List all lines of the data that include the string "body".

Manipulation episode records
-- START --
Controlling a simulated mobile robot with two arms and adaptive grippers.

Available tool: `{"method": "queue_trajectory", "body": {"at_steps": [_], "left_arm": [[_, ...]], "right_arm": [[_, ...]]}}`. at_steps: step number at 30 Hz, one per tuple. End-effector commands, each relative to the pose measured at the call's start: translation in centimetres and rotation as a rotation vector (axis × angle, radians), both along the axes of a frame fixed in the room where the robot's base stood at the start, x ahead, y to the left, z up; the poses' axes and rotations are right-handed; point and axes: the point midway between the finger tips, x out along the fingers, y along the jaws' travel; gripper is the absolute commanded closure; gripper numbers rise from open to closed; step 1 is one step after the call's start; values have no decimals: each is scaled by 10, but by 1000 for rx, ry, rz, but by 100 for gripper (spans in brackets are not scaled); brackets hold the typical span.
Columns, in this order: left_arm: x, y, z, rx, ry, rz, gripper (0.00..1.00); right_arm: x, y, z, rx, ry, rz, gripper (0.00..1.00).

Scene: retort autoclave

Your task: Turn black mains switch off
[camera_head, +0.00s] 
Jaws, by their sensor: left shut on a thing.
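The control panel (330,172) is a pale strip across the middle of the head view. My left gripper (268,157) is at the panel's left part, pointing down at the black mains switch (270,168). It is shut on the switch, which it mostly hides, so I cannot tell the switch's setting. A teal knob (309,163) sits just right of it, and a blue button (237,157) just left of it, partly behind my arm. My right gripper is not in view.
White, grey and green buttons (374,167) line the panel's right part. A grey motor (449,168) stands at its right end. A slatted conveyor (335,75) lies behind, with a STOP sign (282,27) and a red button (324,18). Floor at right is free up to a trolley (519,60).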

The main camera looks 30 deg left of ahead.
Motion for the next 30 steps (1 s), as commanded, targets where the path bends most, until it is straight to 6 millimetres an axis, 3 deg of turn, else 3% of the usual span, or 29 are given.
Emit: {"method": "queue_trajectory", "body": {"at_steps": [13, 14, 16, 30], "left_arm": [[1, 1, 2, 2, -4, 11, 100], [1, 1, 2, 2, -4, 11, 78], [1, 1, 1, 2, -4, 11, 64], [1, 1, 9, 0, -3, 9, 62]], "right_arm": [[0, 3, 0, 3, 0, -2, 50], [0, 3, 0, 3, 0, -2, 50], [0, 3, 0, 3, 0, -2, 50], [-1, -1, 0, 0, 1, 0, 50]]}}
-- END --
-- START --
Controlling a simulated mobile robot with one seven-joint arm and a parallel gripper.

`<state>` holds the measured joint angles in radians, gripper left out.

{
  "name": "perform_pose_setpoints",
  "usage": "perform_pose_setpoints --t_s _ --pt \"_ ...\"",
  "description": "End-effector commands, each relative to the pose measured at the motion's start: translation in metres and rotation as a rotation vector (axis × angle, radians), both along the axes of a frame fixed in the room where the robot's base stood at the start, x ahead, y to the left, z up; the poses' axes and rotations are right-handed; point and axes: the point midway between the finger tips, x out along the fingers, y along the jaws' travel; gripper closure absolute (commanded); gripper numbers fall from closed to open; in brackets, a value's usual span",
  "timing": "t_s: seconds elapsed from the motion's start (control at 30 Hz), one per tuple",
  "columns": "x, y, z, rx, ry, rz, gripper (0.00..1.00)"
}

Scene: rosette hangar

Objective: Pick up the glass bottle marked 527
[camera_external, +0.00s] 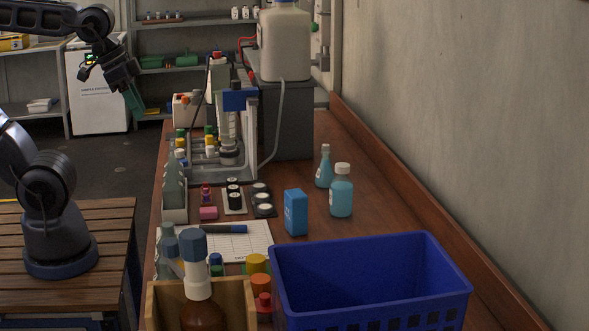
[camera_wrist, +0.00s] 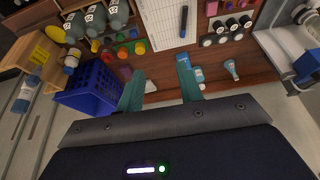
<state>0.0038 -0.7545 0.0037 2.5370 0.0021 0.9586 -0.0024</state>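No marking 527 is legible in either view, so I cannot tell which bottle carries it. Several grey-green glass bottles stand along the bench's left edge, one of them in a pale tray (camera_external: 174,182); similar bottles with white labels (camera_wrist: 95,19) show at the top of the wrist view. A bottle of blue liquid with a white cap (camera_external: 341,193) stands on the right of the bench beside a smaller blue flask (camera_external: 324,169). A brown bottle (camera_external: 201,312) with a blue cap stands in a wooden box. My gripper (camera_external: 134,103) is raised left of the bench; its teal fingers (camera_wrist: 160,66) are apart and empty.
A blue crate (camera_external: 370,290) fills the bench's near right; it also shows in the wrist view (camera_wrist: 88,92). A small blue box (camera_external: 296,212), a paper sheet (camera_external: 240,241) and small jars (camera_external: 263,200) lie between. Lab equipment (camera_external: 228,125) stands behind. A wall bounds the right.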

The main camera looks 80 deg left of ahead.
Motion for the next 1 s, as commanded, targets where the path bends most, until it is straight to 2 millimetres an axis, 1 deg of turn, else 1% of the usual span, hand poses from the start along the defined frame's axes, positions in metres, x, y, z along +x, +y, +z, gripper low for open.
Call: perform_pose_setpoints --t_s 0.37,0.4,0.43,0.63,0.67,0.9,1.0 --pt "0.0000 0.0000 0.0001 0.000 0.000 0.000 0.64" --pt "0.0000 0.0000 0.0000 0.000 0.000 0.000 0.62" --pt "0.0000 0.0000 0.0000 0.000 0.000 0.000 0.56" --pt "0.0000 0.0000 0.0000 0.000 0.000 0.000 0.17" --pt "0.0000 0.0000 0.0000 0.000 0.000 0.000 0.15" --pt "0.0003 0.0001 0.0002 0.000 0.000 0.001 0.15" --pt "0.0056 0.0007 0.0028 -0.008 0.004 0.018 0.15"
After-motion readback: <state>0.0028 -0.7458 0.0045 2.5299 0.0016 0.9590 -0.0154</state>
-- END --
-- START --
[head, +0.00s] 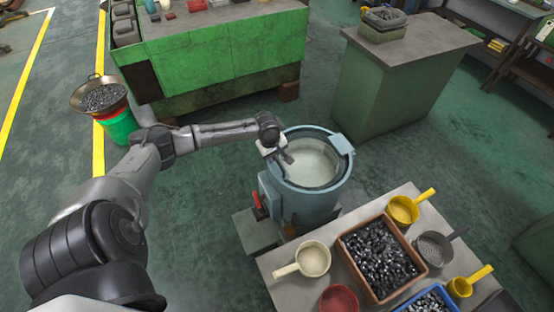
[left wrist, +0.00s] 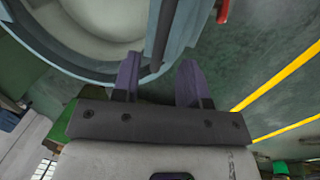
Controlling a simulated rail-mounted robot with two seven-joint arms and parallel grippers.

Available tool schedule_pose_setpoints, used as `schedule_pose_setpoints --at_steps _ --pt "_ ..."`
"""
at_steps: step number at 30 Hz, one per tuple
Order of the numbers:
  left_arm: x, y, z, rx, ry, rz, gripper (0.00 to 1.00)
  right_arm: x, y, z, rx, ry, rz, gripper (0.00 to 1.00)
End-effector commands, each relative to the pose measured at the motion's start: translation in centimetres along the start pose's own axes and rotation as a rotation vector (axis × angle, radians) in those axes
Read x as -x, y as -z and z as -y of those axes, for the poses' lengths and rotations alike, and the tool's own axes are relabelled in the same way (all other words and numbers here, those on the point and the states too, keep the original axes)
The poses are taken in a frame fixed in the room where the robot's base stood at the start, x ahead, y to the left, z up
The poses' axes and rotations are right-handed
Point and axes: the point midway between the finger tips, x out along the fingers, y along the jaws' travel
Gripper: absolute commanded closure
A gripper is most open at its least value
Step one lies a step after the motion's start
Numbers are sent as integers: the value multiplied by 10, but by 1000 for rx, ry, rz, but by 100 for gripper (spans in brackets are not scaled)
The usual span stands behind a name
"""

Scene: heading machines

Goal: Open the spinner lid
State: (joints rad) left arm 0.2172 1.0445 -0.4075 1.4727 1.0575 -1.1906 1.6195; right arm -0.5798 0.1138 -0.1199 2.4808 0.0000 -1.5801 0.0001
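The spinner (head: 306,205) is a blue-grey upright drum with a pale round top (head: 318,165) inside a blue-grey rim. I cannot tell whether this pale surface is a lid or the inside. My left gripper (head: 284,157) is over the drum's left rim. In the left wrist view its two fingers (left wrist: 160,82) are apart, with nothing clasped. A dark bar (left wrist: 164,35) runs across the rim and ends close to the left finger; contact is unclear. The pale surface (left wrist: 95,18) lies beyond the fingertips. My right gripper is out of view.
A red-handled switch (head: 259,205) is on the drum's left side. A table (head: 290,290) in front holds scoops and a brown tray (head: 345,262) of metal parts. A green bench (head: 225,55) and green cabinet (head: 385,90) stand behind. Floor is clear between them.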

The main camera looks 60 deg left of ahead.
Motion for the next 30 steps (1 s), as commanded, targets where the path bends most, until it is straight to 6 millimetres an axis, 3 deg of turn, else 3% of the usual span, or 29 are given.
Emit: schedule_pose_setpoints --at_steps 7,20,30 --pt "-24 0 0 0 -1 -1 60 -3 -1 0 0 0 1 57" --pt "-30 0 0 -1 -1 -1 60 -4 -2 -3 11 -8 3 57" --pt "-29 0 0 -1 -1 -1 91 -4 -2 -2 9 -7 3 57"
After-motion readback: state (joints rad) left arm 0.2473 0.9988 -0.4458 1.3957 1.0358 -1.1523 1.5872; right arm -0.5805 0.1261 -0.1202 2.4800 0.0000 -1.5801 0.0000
-- END --
- **TASK ANSWER**
Available tool: `{"method": "queue_trajectory", "body": {"at_steps": [_], "left_arm": [[_, ...]], "right_arm": [[_, ...]]}}`. at_steps: step number at 30 Hz, one per tuple. End-effector commands, each relative to the pose measured at the call's start: translation in centimetres and rotation as a rotation vector (axis × angle, radians), both along the axes of a frame fixed in the room where the robot's base stood at the start, x ahead, y to the left, z up; the poses' axes and rotations are right-handed; point and axes: the point midway between the finger tips, x out along the fingers, y along the jaws' travel; gripper is the absolute commanded closure; gripper numbers rise from open to closed; step 1 is one step after the call's start; values have no decimals: each is scaled by 10, but by 1000 for rx, ry, rz, but by 100 for gripper (spans in brackets are not scaled); brackets hold the typical span.
Emit: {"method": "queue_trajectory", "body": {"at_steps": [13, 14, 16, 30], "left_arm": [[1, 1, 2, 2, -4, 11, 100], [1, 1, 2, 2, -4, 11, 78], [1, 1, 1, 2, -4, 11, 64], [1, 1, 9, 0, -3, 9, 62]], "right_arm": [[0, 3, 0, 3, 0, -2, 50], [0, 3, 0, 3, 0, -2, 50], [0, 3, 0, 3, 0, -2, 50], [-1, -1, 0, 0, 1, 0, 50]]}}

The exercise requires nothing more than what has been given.